Contrary to claims of industry lobbyists, tech workers arriving on H-1B “skilled” visas are not some exotic breed unavailable in the U.S. workforce. The assertion that they are essential to this country’s economic recovery is, well, anti-American.
“The people we’re talking about are doing routine IT jobs,” said Roger Ross, a policy adviser for U.S. Tech Workers. “There is no shortage of qualified American workers for these positions, but H-1B workers are essentially indentured, and they’re paid less. They’re not the best and brightest.”
In addition to freezing H-1B visas (and dependent H-4 visas) through 2020, President Trump’s proclamation lays the groundwork for much-needed reform. His directives aim to force tech companies to look first to American workers and raise wages for the foreign workers they still hire.

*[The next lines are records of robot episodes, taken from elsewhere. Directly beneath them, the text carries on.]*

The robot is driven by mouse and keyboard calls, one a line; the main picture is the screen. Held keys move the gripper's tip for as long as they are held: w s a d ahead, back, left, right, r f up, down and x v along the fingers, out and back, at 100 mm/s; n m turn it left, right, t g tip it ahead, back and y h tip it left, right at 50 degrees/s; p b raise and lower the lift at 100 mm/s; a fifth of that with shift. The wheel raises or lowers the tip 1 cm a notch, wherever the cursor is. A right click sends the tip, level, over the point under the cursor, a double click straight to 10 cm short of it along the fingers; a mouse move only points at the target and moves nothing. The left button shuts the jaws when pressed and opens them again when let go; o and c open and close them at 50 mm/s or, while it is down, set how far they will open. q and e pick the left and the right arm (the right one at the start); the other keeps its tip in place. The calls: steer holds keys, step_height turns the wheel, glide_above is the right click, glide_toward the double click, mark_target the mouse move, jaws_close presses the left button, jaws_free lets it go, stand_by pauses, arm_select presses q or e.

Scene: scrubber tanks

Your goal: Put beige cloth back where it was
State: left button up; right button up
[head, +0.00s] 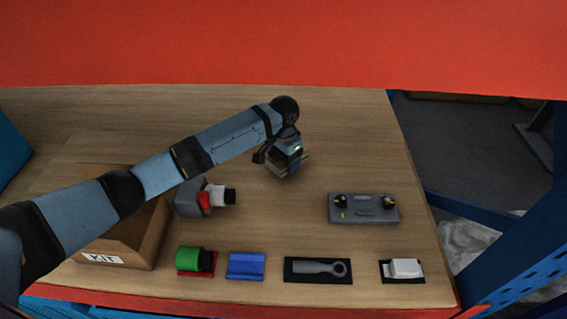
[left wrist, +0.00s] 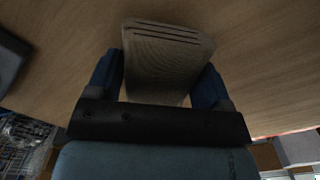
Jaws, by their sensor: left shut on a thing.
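The beige cloth (left wrist: 165,60) is a folded stack with several layered edges, held between the two blue fingers of my left gripper (left wrist: 158,80) in the left wrist view. In the head view my left gripper (head: 290,160) is over the middle of the wooden table, pointing down. Only small edges of the beige cloth (head: 305,163) show there, around the fingers. I cannot tell whether the cloth touches the table. My right gripper is not in view.
A red beam (head: 290,45) crosses the top.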

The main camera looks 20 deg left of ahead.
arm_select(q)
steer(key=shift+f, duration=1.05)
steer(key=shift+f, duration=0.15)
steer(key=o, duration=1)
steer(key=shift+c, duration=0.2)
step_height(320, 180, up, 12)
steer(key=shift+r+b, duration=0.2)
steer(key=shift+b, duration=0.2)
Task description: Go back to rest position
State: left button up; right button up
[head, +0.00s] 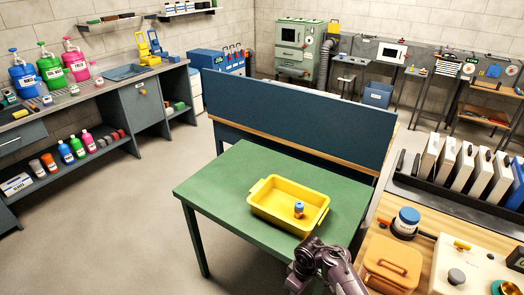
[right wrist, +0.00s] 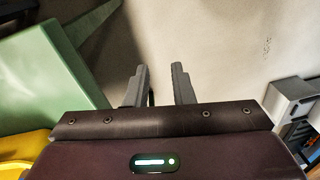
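My right arm shows at the bottom of the head view, in front of the green table (head: 215,195); its fingers cannot be made out there. In the right wrist view my right gripper (right wrist: 158,75) has its two fingers apart with nothing between them, above the grey floor. My left gripper is out of view. A yellow tray (head: 264,212) lies on the green table, and a small blue and orange object (head: 298,209) stands inside it. The table's green corner (right wrist: 45,60) and the tray's yellow edge (right wrist: 12,165) show at the left of the right wrist view.
A blue panel (head: 300,105) stands behind the table. At the right, a wooden worktop carries an orange box (head: 392,262), a blue-lidded jar (head: 406,221) and a black rack (head: 440,195). A bench with bottles is at the left. Floor left of the table is clear.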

Until now, H-1Bs have been issued by lottery; 85,000 slots were filled from a pool of 225,000 applications last year. Going forward, Trump directed his administration to tighten the rules so companies can’t oust Americans and then replace them with H-1B visa holders to do the same job. The Labor Department said it will begin investigating complaints of companies that abuse the program.
Federal guidelines stipulate that the H-1B program should not “adversely affect the wages and working conditions” of Americans. But, in reality, employers use H-1B workers to displace Americans.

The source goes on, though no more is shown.